Written problem ▸ Transcribe the entries below exactly; leave every image out.

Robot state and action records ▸
* start *
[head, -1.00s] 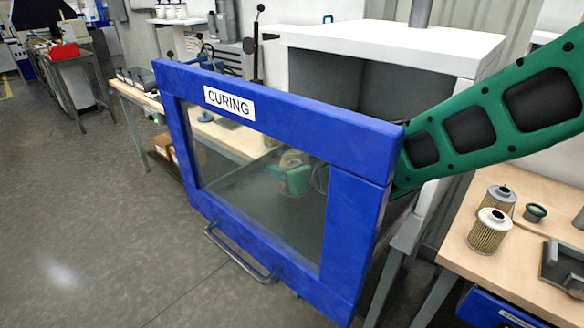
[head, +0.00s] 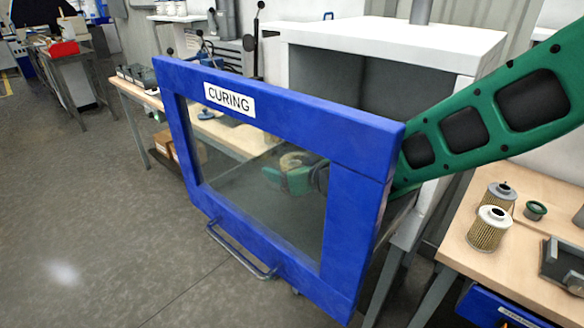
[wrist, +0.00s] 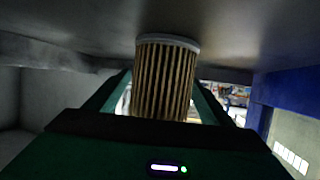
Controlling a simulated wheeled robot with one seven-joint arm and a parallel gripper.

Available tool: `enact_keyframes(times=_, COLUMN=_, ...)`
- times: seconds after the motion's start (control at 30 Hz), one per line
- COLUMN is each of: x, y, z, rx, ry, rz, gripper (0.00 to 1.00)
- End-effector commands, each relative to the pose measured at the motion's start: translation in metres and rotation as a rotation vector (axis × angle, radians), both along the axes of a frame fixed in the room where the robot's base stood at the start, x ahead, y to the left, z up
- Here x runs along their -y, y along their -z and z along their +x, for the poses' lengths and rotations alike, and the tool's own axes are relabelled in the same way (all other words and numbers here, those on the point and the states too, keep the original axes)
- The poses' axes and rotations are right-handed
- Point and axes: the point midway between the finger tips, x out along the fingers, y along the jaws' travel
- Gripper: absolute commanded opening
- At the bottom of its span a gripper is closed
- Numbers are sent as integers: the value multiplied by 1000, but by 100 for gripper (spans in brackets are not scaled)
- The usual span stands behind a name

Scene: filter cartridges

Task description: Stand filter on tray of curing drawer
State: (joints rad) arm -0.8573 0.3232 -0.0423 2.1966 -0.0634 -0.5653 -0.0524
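The filter (wrist: 165,82) is a pleated tan cylinder with a pale end cap. In the wrist view it stands between the green fingers of my gripper (wrist: 160,100), which is shut on it. Its capped end is at or very near a grey surface (wrist: 230,40); whether they touch I cannot tell. The curing drawer (head: 268,120) is pulled out, with a blue windowed front labelled CURING. In the head view my gripper (head: 288,180) shows blurred through the window, inside the drawer, with a tan round shape beside it. The tray is mostly hidden behind the front.
The white cabinet (head: 390,40) stands behind the drawer. On the wooden bench (head: 470,240) at right are two other filters (head: 489,228), a small green-rimmed part (head: 535,210) and a grey fixture (head: 563,262). Another bench (head: 130,92) stands behind at left. The floor at left is clear.

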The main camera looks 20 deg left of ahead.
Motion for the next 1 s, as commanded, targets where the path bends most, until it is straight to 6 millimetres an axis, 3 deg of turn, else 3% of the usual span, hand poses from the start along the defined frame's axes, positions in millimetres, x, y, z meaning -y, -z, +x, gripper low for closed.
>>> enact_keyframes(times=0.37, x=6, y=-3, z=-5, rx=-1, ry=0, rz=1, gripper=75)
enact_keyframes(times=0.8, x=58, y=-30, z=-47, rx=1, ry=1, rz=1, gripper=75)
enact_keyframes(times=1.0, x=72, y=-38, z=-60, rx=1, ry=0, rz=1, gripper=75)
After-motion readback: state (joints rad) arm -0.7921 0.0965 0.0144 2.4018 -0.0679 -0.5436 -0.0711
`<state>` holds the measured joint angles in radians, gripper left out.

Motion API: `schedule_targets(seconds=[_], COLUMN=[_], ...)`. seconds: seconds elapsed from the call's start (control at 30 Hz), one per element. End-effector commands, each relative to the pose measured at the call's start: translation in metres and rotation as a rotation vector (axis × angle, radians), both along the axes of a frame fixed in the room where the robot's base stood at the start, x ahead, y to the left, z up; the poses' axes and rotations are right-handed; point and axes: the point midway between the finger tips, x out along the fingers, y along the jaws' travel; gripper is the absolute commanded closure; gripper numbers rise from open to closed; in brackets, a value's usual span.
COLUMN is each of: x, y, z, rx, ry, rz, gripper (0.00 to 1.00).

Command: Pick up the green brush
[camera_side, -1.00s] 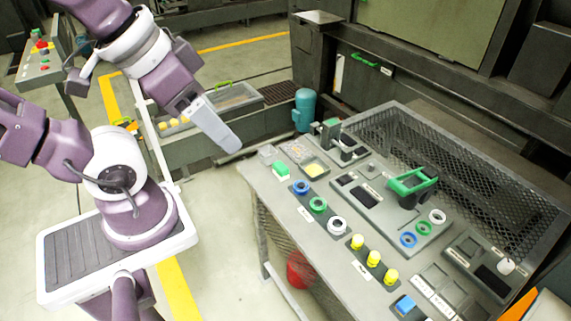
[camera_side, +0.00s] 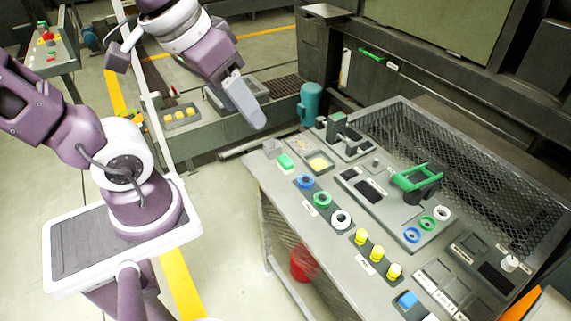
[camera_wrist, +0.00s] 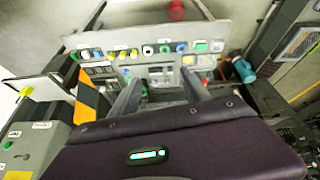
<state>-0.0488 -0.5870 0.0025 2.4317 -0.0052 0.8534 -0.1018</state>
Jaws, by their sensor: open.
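The green object that best fits the brush is a bright green frame-like handle (camera_side: 416,177) with a dark part under it. It stands on the grey panel top, right of centre in the side view; its bristles cannot be made out. My gripper (camera_side: 258,122) is up in the air to the left of the panel, apart from the green handle and pointing down and right. In the wrist view the two grey fingers of my gripper (camera_wrist: 162,78) are spread with nothing clearly held between them. A small green patch by the left finger there is too blurred to identify.
The control table (camera_side: 282,205) carries blue, green and white rings, yellow knobs (camera_side: 377,253) and a green button (camera_side: 285,161). A mesh guard (camera_side: 470,160) rises behind it. A teal cylinder (camera_side: 311,102) stands near its far left corner. A red bucket (camera_side: 302,263) is underneath.

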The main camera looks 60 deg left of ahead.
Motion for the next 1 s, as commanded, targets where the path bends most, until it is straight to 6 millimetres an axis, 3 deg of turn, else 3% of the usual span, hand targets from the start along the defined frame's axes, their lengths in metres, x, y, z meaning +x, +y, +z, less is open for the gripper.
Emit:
* end *
Solution to this problem ▸
[head, -1.00s] 
[head, +0.00s] 
[wrist, +0.00s] 
Controlling a simulated wheeled robot with one seven-joint arm and a parallel gripper.

Available tool: `enact_keyframes(times=_, COLUMN=_, ...)`
- times: seconds after the motion's start (control at 30 Hz), one per line
- COLUMN is each of: x, y, z, rx, ry, rz, gripper (0.00 to 1.00)
- End-effector commands, each relative to the pose measured at the motion's start: translation in metres and rotation as a rotation vector (axis × angle, radians), both along the axes of a frame fixed in the room where the robot's base stood at the start, x ahead, y to the left, z up
- Here x runs along their -y, y along their -z and z along their +x, for the poses' lengths and rotations alike, and the tool's own axes are relabelled in the same way (all other words and numbers here, those on the point and the states too, keep the original axes)
- The poses' axes and rotations are right-handed
- Point and axes: the point midway between the finger tips, x out along the fingers, y along the jaws' travel
- Gripper: absolute commanded opening
- At the bottom of its span a gripper is closed
- Numbers are sent as integers: the value multiplied by 1000, but by 100 for gripper (spans in brackets are not scaled)
- The usual span stands behind a name

Scene: filter cartridges

Task description: Stand filter on tray of curing drawer
State: (joints rad) arm -0.8573 0.3232 -0.0423 2.1966 -0.0634 -0.5653 -0.0524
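The filter (wrist: 165,82) is a pleated tan cylinder with a pale end cap. In the wrist view it stands between the green fingers of my gripper (wrist: 160,100), which is shut on it. Its capped end is at or very near a grey surface (wrist: 230,40); whether they touch I cannot tell. The curing drawer (head: 268,120) is pulled out, with a blue windowed front labelled CURING. In the head view my gripper (head: 288,180) shows blurred through the window, inside the drawer, with a tan round shape beside it. The tray is mostly hidden behind the front.
The white cabinet (head: 390,40) stands behind the drawer. On the wooden bench (head: 470,240) at right are two other filters (head: 489,228), a small green-rimmed part (head: 535,210) and a grey fixture (head: 563,262). Another bench (head: 130,92) stands behind at left. The floor at left is clear.

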The main camera looks 20 deg left of ahead.
Motion for the next 1 s, as commanded, targets where the path bends most, until it is straight to 6 millimetres an axis, 3 deg of turn, else 3% of the usual span, hand poses from the start along the defined frame's axes, positions in millimetres, x, y, z meaning -y, -z, +x, gripper low for closed.
>>> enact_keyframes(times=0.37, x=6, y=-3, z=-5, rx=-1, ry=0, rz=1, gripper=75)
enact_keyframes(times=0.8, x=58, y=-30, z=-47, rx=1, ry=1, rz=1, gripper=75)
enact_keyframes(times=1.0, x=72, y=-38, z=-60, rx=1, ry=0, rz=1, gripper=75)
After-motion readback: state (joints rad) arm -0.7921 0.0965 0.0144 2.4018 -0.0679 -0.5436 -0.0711
`<state>` holds the measured joint angles in radians, gripper left out.

Motion API: `schedule_targets(seconds=[_], COLUMN=[_], ...)`. seconds: seconds elapsed from the call's start (control at 30 Hz), one per element. End-effector commands, each relative to the pose measured at the call's start: translation in metres and rotation as a rotation vector (axis × angle, radians), both along the axes of a frame fixed in the room where the robot's base stood at the start, x ahead, y to the left, z up; the poses' axes and rotations are right-handed; point and axes: the point midway between the finger tips, x out along the fingers, y along the jaws' travel; gripper is the absolute commanded closure; gripper numbers rise from open to closed; in brackets, a value's usual span.
COLUMN is each of: x, y, z, rx, ry, rz, gripper (0.00 to 1.00).

Command: Pick up the green brush
[camera_side, -1.00s] 
[camera_side, +0.00s] 
[camera_wrist, +0.00s] 
<state>-0.0488 -0.5870 0.0025 2.4317 -0.0052 0.8534 -0.1018</state>
Jaws, by their sensor: open.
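The green object that best fits the brush is a bright green frame-like handle (camera_side: 416,177) with a dark part under it. It stands on the grey panel top, right of centre in the side view; its bristles cannot be made out. My gripper (camera_side: 258,122) is up in the air to the left of the panel, apart from the green handle and pointing down and right. In the wrist view the two grey fingers of my gripper (camera_wrist: 162,78) are spread with nothing clearly held between them. A small green patch by the left finger there is too blurred to identify.
The control table (camera_side: 282,205) carries blue, green and white rings, yellow knobs (camera_side: 377,253) and a green button (camera_side: 285,161). A mesh guard (camera_side: 470,160) rises behind it. A teal cylinder (camera_side: 311,102) stands near its far left corner. A red bucket (camera_side: 302,263) is underneath.

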The main camera looks 60 deg left of ahead.
Motion for the next 1 s, as commanded, targets where the path bends most, until it is straight to 6 millimetres an axis, 3 deg of turn, else 3% of the usual span, hand targets from the start along the defined frame's axes, their lengths in metres, x, y, z meaning +x, +y, +z, less is open for the gripper.
Emit:

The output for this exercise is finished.